┌────────
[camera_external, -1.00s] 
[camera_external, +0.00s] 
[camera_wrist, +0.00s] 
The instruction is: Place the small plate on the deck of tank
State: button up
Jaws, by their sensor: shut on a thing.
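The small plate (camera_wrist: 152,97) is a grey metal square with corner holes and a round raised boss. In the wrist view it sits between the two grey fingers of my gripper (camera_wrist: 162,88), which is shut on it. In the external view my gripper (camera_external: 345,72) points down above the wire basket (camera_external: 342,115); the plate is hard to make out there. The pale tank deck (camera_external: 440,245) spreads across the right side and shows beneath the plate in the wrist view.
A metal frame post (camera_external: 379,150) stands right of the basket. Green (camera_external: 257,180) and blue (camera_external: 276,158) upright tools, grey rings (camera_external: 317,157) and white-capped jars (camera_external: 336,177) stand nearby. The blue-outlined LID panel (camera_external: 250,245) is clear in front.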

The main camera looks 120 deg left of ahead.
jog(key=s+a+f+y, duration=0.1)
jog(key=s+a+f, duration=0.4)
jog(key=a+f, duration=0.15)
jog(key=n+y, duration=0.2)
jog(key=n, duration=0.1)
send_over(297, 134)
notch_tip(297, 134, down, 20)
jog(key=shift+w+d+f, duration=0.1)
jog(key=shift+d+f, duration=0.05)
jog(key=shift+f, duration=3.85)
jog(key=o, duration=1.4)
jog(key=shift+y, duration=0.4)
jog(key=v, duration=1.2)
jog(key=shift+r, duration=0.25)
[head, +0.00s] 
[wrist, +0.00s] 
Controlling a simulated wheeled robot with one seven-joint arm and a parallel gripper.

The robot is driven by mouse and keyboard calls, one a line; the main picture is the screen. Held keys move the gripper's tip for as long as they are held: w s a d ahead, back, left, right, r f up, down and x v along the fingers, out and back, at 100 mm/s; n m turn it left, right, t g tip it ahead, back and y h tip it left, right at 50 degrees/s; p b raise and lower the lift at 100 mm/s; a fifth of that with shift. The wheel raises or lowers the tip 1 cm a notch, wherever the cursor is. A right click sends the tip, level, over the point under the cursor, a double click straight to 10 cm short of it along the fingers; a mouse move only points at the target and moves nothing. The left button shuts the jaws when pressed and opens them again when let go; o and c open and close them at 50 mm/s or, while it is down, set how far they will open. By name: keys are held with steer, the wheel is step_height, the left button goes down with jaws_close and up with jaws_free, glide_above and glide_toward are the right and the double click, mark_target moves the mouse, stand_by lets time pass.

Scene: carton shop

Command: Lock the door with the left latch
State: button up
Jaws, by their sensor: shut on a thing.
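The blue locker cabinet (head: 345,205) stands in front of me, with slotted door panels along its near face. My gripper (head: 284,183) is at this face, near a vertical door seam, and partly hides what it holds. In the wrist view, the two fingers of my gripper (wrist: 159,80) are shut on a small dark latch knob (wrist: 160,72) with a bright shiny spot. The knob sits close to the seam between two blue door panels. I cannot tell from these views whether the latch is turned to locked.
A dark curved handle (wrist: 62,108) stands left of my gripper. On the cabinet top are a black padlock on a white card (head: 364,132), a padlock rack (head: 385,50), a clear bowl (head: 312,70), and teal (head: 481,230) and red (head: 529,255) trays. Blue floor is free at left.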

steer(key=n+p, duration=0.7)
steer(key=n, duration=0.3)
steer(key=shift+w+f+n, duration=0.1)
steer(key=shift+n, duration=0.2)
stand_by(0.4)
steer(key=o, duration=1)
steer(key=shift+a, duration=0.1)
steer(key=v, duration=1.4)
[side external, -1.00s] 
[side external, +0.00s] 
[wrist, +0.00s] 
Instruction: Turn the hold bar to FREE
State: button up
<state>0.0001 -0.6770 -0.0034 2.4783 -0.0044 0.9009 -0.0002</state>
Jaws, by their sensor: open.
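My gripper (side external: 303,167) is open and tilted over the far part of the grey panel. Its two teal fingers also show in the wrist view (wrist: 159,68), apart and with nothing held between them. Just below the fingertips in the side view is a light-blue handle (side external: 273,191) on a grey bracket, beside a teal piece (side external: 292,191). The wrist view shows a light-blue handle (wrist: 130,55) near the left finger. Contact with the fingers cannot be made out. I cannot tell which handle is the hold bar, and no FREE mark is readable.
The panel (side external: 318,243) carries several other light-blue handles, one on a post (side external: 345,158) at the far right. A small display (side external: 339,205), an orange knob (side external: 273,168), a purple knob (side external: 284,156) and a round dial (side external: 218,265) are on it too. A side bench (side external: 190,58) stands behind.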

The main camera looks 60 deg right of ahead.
└────────
Objective: Return all lines containing "robot".

Full output:
Controlling a simulated wheeled robot with one seven-joint arm and a parallel gripper.
The robot is driven by mouse and keyboard calls, one a line; the main picture is the screen. Held keys move the gripper's tip for as long as they are held: w s a d ahead, back, left, right, r f up, down and x v along the fingers, out and back, at 100 mm/s; n m turn it left, right, t g tip it ahead, back and y h tip it left, right at 50 degrees/s; p b raise and lower the lift at 100 mm/s; a fifth of that with shift. The wheel raises or lowers the tip 1 cm a notch, wherever the cursor is. A right click sends the tip, level, over the point under the cursor, a double click straight to 10 cm short of it along the fingers; a mouse move only points at the target and moves nothing. The left button shuts the jaws when pressed and opens them again when let go; o and c open and close them at 50 mm/s or, while it is down, set how far they will open. By name: keys are held with steer, the wheel is step_height, the left button goes down with jaws_close and up with jaws_free, glide_above and glide_toward are the right and the double click, mark_target moves the mouse, stand_by lets time pass.

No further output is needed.